Data lines
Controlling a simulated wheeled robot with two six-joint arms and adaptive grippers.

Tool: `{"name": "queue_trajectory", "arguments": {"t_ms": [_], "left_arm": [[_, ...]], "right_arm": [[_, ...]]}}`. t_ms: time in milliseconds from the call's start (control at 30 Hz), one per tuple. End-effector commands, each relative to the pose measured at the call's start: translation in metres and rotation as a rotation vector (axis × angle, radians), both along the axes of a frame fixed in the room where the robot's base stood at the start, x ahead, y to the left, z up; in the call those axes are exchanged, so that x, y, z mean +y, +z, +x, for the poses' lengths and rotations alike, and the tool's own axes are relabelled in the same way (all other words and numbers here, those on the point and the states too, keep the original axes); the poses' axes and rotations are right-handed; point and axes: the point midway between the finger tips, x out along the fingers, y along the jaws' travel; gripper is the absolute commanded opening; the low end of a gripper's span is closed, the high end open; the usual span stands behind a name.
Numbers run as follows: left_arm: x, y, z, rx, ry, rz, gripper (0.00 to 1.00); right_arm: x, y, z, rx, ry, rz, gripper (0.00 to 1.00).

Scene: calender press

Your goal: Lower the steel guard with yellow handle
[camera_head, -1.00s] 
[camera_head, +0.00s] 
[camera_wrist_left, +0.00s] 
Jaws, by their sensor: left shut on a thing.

What you will do
From the preceding material, extract every line exactly.

Exercise result
Controlling a simulated wheeled robot with two six-joint arms and adaptive grippers.

Tool: `{"name": "queue_trajectory", "arguments": {"t_ms": [_], "left_arm": [[_, ...]], "right_arm": [[_, ...]]}}`. t_ms: time in milliseconds from the call's start (control at 30 Hz), one per tuple. End-effector commands, each relative to the pose measured at the call's start: translation in metres and rotation as a rotation vector (axis × angle, radians), both along the axes of a frame fixed in the room where the robot's base stood at the start, x ahead, y to the left, z up; in the call those axes are exchanged, so that x, y, z mean +y, +z, +x, for the poses' lengths and rotations alike, and the tool's own axes are relabelled in the same way (all other words and numbers here, those on the point and the states too, keep the original axes); the poses' axes and rotations are right-handed; point and axes: the point midway between the finger tips, x out along the fingers, y along the jaws' travel; gripper is the absolute commanded opening; the low end of a gripper's span is closed, the high end open; the usual span stands behind a name.
Numbers run as follows: left_arm: x, y, z, rx, ry, rz, gripper (0.00 to 1.00); right_arm: x, y, z, rx, ry, rz, gripper (0.00 to 1.00).

Scene: calender press

Your goal: Lower the steel guard with yellow handle
[camera_head, -1.00s] 
[camera_head, +0.00s] 
[camera_wrist_left, +0.00s] 
Jaws, by their sensor: left shut on a thing.

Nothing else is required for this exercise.